(Excerpt from a dataset)
____

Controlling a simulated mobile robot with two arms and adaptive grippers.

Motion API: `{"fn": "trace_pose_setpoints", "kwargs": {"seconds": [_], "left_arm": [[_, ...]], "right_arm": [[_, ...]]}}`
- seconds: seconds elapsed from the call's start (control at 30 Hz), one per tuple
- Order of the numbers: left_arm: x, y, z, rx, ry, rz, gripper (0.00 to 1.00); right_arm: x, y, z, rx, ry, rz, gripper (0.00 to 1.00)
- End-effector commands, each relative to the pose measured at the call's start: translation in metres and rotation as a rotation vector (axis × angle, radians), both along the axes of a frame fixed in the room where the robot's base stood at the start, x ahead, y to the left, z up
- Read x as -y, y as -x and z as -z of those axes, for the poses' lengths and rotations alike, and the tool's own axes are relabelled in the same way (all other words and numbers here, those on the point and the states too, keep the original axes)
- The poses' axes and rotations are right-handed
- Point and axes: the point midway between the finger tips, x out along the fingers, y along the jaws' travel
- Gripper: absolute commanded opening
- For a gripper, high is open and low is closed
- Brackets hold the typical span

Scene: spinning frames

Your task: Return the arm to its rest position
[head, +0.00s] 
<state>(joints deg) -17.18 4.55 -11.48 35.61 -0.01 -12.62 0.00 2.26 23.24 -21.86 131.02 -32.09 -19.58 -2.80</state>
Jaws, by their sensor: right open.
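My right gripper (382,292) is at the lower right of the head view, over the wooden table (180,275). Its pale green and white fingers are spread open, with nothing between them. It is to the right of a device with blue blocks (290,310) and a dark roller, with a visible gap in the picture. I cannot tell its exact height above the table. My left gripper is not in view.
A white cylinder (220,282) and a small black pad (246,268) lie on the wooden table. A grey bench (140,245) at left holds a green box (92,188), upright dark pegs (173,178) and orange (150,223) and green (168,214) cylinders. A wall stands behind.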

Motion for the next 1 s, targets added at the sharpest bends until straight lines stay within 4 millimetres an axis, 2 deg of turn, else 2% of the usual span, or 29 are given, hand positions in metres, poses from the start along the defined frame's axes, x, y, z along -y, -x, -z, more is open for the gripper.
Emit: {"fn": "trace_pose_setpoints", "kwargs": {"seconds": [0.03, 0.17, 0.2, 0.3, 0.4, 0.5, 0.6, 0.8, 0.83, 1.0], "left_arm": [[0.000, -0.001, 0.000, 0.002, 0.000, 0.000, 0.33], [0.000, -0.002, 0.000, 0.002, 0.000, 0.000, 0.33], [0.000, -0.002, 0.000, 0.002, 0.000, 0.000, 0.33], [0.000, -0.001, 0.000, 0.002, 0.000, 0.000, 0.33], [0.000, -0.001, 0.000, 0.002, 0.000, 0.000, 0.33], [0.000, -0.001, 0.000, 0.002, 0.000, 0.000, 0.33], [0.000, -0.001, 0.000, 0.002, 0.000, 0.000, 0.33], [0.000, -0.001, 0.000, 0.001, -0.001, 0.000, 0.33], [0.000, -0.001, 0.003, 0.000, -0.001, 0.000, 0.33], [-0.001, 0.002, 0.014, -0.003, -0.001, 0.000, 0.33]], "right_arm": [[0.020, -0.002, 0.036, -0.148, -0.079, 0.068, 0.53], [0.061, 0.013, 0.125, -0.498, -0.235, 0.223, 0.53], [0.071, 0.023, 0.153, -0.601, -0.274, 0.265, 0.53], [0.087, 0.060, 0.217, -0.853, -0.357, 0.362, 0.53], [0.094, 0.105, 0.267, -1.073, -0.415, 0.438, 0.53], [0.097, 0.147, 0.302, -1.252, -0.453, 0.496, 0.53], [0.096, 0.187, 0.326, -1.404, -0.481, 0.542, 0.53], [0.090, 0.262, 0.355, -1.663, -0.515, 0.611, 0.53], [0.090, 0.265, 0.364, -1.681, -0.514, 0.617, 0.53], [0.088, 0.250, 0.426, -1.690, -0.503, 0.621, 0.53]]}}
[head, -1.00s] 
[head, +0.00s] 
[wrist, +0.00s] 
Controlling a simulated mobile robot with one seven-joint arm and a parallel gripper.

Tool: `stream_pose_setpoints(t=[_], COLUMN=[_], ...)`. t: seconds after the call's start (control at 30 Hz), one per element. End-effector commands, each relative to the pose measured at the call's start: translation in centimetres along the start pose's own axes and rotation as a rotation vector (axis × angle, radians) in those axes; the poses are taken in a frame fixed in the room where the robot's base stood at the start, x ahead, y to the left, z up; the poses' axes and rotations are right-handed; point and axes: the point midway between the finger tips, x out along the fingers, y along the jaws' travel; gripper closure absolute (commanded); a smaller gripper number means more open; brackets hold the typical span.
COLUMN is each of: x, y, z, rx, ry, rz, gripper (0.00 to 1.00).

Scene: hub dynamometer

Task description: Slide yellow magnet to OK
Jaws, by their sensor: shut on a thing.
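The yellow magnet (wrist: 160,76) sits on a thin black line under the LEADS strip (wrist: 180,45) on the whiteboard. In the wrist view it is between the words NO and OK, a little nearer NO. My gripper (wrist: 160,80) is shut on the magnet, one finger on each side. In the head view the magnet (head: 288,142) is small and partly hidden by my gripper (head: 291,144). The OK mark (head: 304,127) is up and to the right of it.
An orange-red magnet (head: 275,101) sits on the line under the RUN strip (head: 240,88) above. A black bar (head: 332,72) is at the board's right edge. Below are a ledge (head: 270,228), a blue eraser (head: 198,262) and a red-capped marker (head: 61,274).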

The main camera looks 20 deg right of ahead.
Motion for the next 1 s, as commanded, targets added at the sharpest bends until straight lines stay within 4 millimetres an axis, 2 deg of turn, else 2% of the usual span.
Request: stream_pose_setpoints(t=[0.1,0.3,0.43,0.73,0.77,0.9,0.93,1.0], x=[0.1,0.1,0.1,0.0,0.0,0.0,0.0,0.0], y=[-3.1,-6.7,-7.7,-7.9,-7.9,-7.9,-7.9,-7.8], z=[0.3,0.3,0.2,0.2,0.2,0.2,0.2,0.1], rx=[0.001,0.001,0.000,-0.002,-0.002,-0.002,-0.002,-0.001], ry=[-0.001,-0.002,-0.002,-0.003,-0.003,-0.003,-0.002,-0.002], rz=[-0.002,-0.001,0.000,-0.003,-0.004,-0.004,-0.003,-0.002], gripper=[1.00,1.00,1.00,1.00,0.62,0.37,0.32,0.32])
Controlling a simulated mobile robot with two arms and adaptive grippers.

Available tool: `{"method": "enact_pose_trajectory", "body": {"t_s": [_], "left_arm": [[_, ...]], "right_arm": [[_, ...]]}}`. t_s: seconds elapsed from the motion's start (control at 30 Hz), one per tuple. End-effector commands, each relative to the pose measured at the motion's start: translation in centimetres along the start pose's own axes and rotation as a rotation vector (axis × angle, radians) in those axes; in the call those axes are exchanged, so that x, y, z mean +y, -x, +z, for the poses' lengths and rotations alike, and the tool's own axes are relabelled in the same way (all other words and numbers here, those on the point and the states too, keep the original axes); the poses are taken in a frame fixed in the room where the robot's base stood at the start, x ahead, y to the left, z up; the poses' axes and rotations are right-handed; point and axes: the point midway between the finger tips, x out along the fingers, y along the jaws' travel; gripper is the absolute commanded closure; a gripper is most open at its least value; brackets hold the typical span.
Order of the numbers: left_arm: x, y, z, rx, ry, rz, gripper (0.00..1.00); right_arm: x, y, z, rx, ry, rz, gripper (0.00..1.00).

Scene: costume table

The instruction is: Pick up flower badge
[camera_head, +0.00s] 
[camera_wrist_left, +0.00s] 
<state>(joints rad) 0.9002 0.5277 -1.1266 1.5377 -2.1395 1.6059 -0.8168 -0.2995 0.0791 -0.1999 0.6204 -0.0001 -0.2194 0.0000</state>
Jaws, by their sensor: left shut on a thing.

____

> _PROBLEM TO SOLVE_: Count the lines that hold the string "original" and state that number alone.

> _ANSWER TO THIS EXERCISE_: 2